Typhoid thought to be a cold
But that was only half of the tragedy because eleven hours earlier TR’s mother, Mittie, had died. Upstairs, in the same house. The bad cold they thought she’d had turned out to be Typhoid Fever.
In a matter of half a day he’d lost, unexpectedly, the two people he loved most. On Valentine’s Day, of all days.
What he wrote in his diary that night flattened me when I first read it and was the inspiration for my screenplay. TR wrote:
“The light has gone out of my life.”
Underneath it he drew an ‘X’ that filled the rest of the page.
Roosevelt was so devastated that he dropped out of politics and spent much of the next two years in the Badlands of the then Dakota Territory. What did he do in this desolate, mysterious land a couple thousand miles to the west?
TR the cowboy
He became a cowboy, buying two ranches and almost 4,000 head of cattle. A backwoodsman from Maine named William Sewall, who was TR’s hunting mentor, moved out to help run his operations.
What did TR actually do in those two years? He participated in cattle roundups, sometimes spending 18 hours a day in the saddle. This also involved roping and branding calves and doing all the things that real cowboys did back in the 1880s. He also hunted buffalo, antelope and all manner of birds. He wrote a few nature books and conducted all sorts of business required of a ranch owner.

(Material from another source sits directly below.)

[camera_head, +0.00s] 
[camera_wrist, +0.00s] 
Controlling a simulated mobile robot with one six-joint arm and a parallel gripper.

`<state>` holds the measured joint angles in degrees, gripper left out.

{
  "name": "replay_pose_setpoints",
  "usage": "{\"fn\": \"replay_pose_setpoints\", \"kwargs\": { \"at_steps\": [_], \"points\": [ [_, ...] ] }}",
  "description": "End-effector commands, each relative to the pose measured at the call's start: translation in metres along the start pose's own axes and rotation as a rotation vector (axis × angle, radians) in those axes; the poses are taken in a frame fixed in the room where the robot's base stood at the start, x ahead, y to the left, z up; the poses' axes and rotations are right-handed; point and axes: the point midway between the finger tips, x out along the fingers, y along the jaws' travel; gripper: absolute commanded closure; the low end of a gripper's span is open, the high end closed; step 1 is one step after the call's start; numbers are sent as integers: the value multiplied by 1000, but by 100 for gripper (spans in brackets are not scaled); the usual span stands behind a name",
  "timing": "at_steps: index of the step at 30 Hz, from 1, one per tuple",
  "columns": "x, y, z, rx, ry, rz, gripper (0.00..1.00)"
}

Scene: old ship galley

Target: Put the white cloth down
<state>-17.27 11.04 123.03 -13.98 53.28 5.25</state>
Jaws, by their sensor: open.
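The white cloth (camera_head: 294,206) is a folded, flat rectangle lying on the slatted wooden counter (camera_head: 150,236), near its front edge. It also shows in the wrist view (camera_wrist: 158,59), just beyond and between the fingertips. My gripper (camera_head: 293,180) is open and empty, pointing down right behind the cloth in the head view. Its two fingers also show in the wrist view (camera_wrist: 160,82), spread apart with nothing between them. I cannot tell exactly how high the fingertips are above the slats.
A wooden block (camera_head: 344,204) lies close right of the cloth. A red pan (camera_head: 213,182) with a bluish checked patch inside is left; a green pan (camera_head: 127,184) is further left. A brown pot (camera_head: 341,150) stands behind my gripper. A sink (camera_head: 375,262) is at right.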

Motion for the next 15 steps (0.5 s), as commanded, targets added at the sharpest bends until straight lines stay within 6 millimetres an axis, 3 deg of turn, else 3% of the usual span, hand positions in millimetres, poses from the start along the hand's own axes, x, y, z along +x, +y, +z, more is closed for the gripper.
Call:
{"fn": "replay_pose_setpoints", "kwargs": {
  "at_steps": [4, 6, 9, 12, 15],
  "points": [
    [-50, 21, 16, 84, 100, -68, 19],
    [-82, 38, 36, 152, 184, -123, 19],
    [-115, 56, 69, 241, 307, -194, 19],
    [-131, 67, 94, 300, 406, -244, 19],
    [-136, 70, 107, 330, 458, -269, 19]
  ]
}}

Solitary rides through the Badlands
But mostly what Roosevelt did was ride his horse for hours, and sometimes days, at a time through the Badlands. Although I’m sure he wasn’t conscious of it, what TR was really doing was healing his shattered soul.
Imagining TR riding alone through the Badlands evokes my favorite passage from the great Greek tragedian Aeschylus:
“Even in our sleep, pain which cannot forget falls drop by drop upon the heart, until, in our own despair, against our will, comes wisdom through the awful grace of God.”

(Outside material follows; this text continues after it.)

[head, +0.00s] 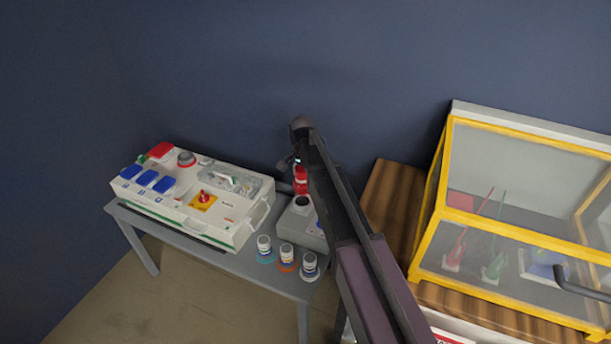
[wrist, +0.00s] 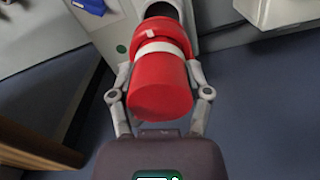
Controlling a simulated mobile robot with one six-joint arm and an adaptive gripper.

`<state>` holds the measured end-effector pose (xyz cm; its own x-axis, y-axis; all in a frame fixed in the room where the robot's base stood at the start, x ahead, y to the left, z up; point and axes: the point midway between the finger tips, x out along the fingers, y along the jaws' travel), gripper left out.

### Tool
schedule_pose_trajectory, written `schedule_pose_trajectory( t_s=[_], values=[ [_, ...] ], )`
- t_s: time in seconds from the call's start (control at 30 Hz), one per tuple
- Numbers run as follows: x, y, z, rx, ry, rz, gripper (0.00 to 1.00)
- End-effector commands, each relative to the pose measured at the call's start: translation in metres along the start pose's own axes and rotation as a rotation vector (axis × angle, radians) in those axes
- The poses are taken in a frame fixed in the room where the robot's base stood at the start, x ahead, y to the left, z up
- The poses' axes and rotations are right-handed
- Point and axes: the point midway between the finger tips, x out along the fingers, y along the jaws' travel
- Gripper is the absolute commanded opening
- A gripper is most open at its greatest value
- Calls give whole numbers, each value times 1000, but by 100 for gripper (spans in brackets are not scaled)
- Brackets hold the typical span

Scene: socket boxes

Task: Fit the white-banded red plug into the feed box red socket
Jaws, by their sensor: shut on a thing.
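The white-banded red plug (wrist: 162,80) is between the two fingers of my gripper (wrist: 160,92), which is shut on it. Its white band (wrist: 160,48) and red collar show towards the top of the wrist view. A dark round part (wrist: 160,10) lies beyond the collar; I cannot tell if it is the plug's nose or a socket. In the head view the red plug (head: 300,179) is above a grey box (head: 299,229) with a dark round top; contact is unclear. A long white box (head: 190,200) has a red-lidded socket (head: 160,150) at its far left end.
The white box also carries several blue lids (head: 146,178) and a red knob on yellow (head: 204,198). A yellow-framed clear case (head: 432,215) stands right of my arm on a wooden surface.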

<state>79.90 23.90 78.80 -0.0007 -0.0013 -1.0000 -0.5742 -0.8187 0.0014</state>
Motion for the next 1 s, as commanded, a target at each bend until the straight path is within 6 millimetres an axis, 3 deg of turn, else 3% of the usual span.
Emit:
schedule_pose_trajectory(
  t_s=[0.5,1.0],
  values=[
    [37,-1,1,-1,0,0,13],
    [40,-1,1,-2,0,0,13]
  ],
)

It’s difficult to describe the mysterious beauty of the Badlands of North Dakota to those who haven’t seen it. I spent a week there on a research trip and I get why it touches those who see it.
The picture below gives some idea of the unusual topography.

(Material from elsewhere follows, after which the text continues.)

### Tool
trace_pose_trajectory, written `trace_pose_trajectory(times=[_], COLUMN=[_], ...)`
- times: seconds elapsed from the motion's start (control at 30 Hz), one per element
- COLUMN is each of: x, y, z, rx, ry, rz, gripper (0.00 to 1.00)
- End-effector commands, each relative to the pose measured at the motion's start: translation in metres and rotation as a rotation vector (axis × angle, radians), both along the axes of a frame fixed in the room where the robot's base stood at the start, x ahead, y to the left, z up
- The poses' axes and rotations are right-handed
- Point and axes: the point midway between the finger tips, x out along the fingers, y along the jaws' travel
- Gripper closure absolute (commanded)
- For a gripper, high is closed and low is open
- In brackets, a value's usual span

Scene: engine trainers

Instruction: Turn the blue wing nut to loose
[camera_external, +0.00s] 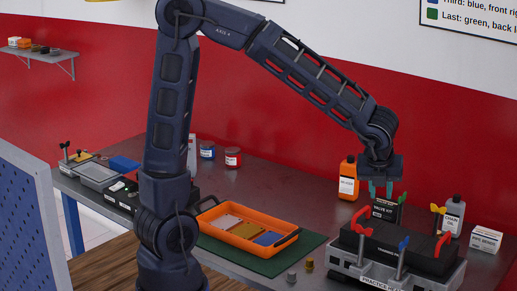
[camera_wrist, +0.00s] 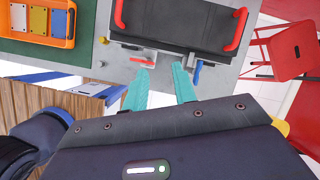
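The blue wing nut (camera_external: 404,243) stands on a post at the front of the dark engine trainer (camera_external: 388,262), between two red handles (camera_external: 361,216). In the wrist view a blue part (camera_wrist: 197,72), likely the same wing nut, shows just right of the right fingertip. The wing nut's exact angle is hard to read.
An orange tray (camera_external: 290,240) lies left on a green mat. Small metal pieces (camera_external: 292,277) lie near the front edge.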

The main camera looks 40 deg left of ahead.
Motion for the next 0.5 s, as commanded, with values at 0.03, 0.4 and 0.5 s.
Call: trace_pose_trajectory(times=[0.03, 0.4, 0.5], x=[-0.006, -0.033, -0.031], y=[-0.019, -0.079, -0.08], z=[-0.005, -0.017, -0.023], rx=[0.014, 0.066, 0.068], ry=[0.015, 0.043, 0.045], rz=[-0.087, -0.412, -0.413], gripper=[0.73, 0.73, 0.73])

Roosevelt’s own words, written in his diary during a weeklong solo hunting trip, reveal the influence the Badlands had on him.
“I grow fond of this place and its desolate, grim beauty. The plains stretch out in deathless and measureless expanse, lacking in all signs of life. Never have I felt more alone and so far off from all mankind.”
TR’s soul gradually came back to life after two years of this hardy cowboy living. Obviously, this was an essential benefit of his years there. But something bigger happened in the Badlands that paved the way for TR to become the massively successful leader that he became.
To understand what that was you need to know who TR was when he arrived in the Badlands in June of 1884. He was obviously many things — intelligent, charming, honest and charismatic, among others. But he was something else that he himself later said would have prevented him from ever becoming president.
He was a snob.
The aristocratic Roosevelts
Which wasn’t surprising given his background. The Roosevelt family was one of the most prominent in New York. TR’s father was a founding director of both the Museum of Natural History and the Metropolitan Museum of Art. He prepped at Groton, did his undergraduate work at Harvard and received his law degree from Columbia. He grew up with servants and every advantage an American boy could have in the latter of half of the 19th century.
And while his political views at the time tended toward helping those in need, his personal dealings with the “lower classes” were downright snobbish.
TR discovers the heart of America
But two years in the Badlands changed all that. He spent hundreds of hours with hard-nosed cowboys doing extremely physical work. He hung out with them around campfires in the middle of the Badlands while on multi-week cattle roundups. And what he saw impressed the hell out of him. These cowboys were tough, resilient men.
Critically important was the fact that none of these people were impressed with TR’s background. In fact, they called him a tenderfoot. Everyone was measured by the toughness and grit they brought to the arduous work of cattle ranching. TR relished proving that he belonged.
Ultimately, what Roosevelt came to realize is that it was these people that made America great. They were, and always had been, the backbone of our country, not the well-heeled patricians he grew up with in New York City. TR said he never could have attracted the political following he did had he not bonded with the brawny colleagues he rounded up cattle with.
And that was the invaluable benefit TR gained from the indescribably painful tragedy of losing his wife and mother on Valentine’s Day, 1884.
What does that mean for us in February of 2022? The answer is self-evident: If we ever find ourselves in the abyss of life, we need to garner every last morsel of strength we have and simply hang on for dear life. Sometimes that’s all we can do. I’m sure Roosevelt felt that way. I had a period where I did.
If we do hang on there’s always the possibility, as Roosevelt proved, that something profoundly good will come to us, even if it comes through the awful grace of God.